03 Oct Carved in Stone – Jo Sweeting
Sometimes you meet a creative person whose approach to their work – and life – is as inspiring as their creations.
Sculptor and letter carver Jo Sweeting is one of those people. From her studio in Brighton, East Sussex, Jo’s imagination strolls through the English countryside seeking inspiration for her works featuring the landscape and human heads.
Jo draws from the Tibetan idea of ‘shul’ – traces left on a landscape by plants, people and animals as they move through life.
She joins us Under the Oak Tree to talk inspiration, determination and how disappointment can end up shaping your life and work in the most magical way…
“I try to capture fleeting moments in my works,” says Jo. “When I carve tiny summer blooms, they become part of the stone, something monumental that could last for thousands of years.”
“Everything about the landscape and the way we move through it inspires me. I haven’t been off this island for 20 years.”
Jo doesn’t need to travel for her mind to roam. “This land, this place… this stone. Everything starts from what I see around me.”
Rather than a formal apprenticeship in lettering, Jo comes from a fine art and sculpture background. Which means she feels freer to create more human, tactile stone pieces.

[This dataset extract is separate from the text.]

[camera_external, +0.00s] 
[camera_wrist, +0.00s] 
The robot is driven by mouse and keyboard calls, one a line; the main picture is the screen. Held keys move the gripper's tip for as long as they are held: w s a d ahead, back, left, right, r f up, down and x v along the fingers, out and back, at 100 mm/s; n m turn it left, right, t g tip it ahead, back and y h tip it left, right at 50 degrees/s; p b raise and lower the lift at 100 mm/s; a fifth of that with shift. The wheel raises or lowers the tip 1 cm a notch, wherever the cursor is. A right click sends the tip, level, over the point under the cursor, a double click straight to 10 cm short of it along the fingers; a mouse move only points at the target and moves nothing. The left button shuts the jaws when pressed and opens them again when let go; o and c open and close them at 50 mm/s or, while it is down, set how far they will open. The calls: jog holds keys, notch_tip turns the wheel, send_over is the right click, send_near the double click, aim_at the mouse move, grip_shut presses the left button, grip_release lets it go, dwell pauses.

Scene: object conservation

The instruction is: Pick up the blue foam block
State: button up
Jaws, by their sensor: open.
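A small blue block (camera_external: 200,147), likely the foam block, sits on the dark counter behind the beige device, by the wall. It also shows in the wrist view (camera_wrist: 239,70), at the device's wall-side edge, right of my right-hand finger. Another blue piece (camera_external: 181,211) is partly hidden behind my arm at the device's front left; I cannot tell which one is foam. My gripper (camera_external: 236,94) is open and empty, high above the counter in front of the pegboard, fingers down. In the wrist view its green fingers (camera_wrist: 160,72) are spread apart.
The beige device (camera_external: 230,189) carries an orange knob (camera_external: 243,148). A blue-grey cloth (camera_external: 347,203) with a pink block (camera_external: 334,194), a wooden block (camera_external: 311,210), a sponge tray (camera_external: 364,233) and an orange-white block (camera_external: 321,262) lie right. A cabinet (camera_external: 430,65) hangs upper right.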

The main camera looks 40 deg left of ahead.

“I might start with a poem or a feeling,” she says. “I will think about certain words and the feeling of the thing as I turn it over in my head. It’s only really when I carve and work on stone that it develops into what it is meant to be.”
“I can cut a perfect line in stone,” says Jo. “I can make eyes look like eyes – but all of my heads and faces end up with quite different expressions.”
Jo loves the poet Edward Thomas, who wrote about the English landscape. “I did one head inspired by one of his poems, about going to France and looking back at this island of ours. One side of his face was soldierly, but the other side – turned to look back at England – had softened as he gazed back to these shores. My pieces come to life as I carve them.”
However, she had to find her own path to success. “When I finished my fine art degree I was supposed to go to the Royal Academy, and would have liked to do a formal apprenticeship in lettering, which is an ancient, specific art,” Jo explains. “However, I had already been studying for five years. I had children to look after. So, I ended up working as an art teacher, which I loved.”
Jo still created pieces for herself. “I knew that in the end if I really wanted to, I would find a way to work for myself.” And she did.
Now Jo can spend up to a year working on a single piece, which also requires nerves of steel. “For a long time the carving is nowhere near where you want it to be. It’s ugly, it’s rough – often for months. I have to walk away and shut the door and not look at it for a while. Then suddenly you think, “Yes!”‘.
Although Jo is a sculptor, working with stone rather than clay requires a leap of faith and a strong belief in the image or idea that has inspired her.
“As children, we are taught to play with building blocks to make things,” she explains. “Carving, on the other hand, means having the courage to take away rather than add. I could not physically carve the same thing twice, even from a similar block of stone. The result will always look and feel different.”
Which is why Jo feels honoured that those who commission her pieces are prepared to take a leap of faith with her. “I feel really lucky that people invest their belief in my belief. They have seen what I do, but they don’t really know what they are going to get. They believe in me to create something they will love.”
The rhythms of nature and the passing seasons all feature in Jo’s pieces. Each one, however big or small, calls out to be touched. The soft, sculptural beauty of her work seems so tied to the world around us, it looks as if nature itself has had a hand in its creation – which in a way it has.
Jo feels part of the landscape around her Sussex home, and part of the very song of life. “When I am carving I make a rhythm, tick, tick, tick,” she says. “When I drive afterwards I can feel that rhythm inside me and feel as if I am carving through the landscape in my car, like the lines through the surface of stone.”